The cause of action in the instant case is not one of ownership of the stock in question, but one of collation *Page 1012 and falls within the provisions of article 1248 of the Revised Civil Code, which reads as follows:

"The advantages which a father bestows upon his son, though in any other manner than by donation or legacy, is likewise subject to collation. Thus, when a father has sold a thing to his son ata very low price, or has paid for him the price of some purchase,or has spent money to improve his son's estate, all that issubject to collation." (Italics ours.)

Thus it may be seen that the thing demanded in the case at bar is not the same as that which was adjudged in the case of State ex rel. Waterman v. J.S. Waterman Co., Inc., supra, nor is it founded upon the same cause of action which is required by article 2286 of the Code, and therefore cannot be pleaded as res adjudicata.

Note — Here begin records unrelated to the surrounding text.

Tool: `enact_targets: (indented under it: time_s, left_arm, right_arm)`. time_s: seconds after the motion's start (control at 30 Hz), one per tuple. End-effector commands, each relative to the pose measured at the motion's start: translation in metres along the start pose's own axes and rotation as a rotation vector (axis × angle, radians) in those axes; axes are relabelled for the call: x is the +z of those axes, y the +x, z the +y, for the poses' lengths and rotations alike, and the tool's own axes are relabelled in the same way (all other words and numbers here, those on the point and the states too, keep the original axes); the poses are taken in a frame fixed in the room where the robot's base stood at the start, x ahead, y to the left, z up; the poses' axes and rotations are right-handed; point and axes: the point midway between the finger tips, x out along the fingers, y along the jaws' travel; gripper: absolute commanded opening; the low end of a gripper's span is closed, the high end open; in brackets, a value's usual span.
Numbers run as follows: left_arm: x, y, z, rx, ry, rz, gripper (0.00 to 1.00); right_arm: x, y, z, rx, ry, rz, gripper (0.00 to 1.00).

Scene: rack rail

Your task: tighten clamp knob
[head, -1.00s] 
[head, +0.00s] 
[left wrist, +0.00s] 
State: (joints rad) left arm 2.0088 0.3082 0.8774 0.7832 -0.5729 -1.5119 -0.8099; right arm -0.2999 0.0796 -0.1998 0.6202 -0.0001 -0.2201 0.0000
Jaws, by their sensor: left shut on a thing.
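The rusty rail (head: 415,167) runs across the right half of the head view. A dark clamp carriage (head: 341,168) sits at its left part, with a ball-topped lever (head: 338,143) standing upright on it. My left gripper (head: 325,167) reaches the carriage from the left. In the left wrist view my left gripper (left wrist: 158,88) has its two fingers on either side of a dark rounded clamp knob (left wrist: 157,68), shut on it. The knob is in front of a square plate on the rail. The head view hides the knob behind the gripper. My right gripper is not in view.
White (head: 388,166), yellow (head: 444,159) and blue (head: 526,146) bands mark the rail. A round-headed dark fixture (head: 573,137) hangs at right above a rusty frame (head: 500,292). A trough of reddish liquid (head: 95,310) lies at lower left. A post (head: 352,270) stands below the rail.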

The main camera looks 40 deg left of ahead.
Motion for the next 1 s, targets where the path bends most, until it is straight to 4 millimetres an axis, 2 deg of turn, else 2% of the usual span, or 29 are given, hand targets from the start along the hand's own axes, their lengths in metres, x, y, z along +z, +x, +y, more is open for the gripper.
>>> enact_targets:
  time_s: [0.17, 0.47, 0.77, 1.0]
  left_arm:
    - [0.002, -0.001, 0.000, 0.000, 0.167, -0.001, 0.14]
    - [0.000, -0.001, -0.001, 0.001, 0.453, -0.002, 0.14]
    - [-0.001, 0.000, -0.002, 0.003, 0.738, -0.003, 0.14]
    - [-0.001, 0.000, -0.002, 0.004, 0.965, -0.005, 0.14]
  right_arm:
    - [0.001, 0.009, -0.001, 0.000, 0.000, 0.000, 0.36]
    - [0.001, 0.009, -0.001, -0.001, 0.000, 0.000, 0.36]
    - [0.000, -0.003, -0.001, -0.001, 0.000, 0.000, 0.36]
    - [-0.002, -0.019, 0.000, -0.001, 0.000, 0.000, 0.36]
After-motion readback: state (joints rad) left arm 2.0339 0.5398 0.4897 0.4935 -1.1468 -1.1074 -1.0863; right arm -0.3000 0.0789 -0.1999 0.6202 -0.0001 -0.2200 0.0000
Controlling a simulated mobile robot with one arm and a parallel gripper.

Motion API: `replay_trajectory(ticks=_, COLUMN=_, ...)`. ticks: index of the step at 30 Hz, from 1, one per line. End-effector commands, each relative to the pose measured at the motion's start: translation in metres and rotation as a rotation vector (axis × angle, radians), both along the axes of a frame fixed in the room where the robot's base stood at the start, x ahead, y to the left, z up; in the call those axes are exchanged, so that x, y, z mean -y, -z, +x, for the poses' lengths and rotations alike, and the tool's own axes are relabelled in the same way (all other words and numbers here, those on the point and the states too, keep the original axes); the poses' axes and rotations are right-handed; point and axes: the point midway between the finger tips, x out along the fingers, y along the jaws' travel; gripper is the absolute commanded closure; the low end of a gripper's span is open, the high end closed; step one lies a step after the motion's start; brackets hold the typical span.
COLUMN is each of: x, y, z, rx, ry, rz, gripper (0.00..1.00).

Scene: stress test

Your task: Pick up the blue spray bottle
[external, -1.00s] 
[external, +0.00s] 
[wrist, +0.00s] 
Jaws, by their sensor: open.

Under the provisions of article 1240 of the Revised Civil Code, the alleged obligation of collation rests upon relatrix' children, being in the succession of their grandfather by right of representation. Succession of Desforges, 135 La. 49, 64 So. 978, 52 L.R.A.(N.S.) 689.

We are therefore of the opinion that the ruling of the district judge is correct that the litigation between the de cujus and the children of his predeceased son over the title to and ownership of 1,127 shares of the capital stock of J.S. Waterman Co., Inc., to which respondents had no interest at the time and could have asserted none, did not conclude *Page 1013 respondents' demands for their légitime and their right to collation.

On the question of prescription, the record does not indicate the prescription relied upon by relatrix. Suffice it to say, however, that the plea of prescription is not well founded, for the only prescription applicable is that of five years, under the provisions of article 3542 of the Revised Civil Code, and that period of time has not elapsed.

For the reasons assigned, the writs issued herein are recalled and the application of relatrix denied, at her costs.